▸ **Set exercise**
Copy down all of the data underneath, exactly as shown.

▸ **Dataset section**
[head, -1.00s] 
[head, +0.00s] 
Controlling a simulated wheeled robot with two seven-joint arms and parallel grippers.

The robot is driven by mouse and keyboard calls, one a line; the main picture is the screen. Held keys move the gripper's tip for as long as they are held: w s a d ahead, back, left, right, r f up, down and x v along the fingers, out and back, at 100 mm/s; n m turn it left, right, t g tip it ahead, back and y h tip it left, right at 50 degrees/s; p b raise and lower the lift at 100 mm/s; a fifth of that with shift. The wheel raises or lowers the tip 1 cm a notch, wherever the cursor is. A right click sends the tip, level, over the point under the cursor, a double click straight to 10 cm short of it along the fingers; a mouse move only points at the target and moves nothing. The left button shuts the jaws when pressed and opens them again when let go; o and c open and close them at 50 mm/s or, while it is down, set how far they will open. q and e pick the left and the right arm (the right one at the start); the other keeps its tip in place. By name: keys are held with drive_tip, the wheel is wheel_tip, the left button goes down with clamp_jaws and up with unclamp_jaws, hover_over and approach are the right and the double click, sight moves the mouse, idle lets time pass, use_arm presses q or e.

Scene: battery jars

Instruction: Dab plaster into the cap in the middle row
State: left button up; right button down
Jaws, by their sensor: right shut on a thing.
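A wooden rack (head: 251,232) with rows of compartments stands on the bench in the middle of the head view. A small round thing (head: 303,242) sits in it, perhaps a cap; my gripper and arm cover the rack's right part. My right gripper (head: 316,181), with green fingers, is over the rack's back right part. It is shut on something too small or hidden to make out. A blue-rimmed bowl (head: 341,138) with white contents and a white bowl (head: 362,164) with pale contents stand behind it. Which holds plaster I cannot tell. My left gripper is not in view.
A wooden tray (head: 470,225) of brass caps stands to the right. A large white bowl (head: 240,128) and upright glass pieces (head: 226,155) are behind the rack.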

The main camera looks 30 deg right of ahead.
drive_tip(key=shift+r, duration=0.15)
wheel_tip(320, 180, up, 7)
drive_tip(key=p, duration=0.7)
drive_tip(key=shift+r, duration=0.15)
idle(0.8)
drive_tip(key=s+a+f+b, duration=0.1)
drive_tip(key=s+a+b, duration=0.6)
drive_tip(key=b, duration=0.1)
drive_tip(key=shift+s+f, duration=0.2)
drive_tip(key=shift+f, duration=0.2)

▸ **Output of the exercise**
[head, -1.00s] 
[head, +0.00s] 
Controlling a simulated wheeled robot with two seven-joint arms and parallel grippers.

The robot is driven by mouse and keyboard calls, one a line; the main picture is the screen. Held keys move the gripper's tip for as long as they are held: w s a d ahead, back, left, right, r f up, down and x v along the fingers, out and back, at 100 mm/s; n m turn it left, right, t g tip it ahead, back and y h tip it left, right at 50 degrees/s; p b raise and lower the lift at 100 mm/s; a fifth of that with shift. The wheel raises or lowers the tip 1 cm a notch, wherever the cursor is. A right click sends the tip, level, over the point under the cursor, a double click straight to 10 cm short of it along the fingers; a mouse move only points at the target and moves nothing. The left button shuts the jaws when pressed and opens them again when let go; o and c open and close them at 50 mm/s or, while it is down, set how far they will open. q and e pick the left and the right arm (the right one at the start); the other keeps its tip in place. By name: keys are held with drive_tip, the wheel is wheel_tip, the left button goes down with clamp_jaws and up with unclamp_jaws, hover_over and approach are the right and the double click, sight moves the mouse, idle lets time pass, use_arm presses q or e.

Scene: battery jars

Instruction: Dab plaster into the cap in the middle row
State: left button up; right button down
Jaws, by their sensor: right shut on a thing.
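A wooden rack (head: 251,232) with rows of compartments stands on the bench in the middle of the head view. A small round thing (head: 303,242) sits in it, perhaps a cap; my gripper and arm cover the rack's right part. My right gripper (head: 316,181), with green fingers, is over the rack's back right part. It is shut on something too small or hidden to make out. A blue-rimmed bowl (head: 341,138) with white contents and a white bowl (head: 362,164) with pale contents stand behind it. Which holds plaster I cannot tell. My left gripper is not in view.
A wooden tray (head: 470,225) of brass caps stands to the right. A large white bowl (head: 240,128) and upright glass pieces (head: 226,155) are behind the rack.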

The main camera looks 30 deg right of ahead.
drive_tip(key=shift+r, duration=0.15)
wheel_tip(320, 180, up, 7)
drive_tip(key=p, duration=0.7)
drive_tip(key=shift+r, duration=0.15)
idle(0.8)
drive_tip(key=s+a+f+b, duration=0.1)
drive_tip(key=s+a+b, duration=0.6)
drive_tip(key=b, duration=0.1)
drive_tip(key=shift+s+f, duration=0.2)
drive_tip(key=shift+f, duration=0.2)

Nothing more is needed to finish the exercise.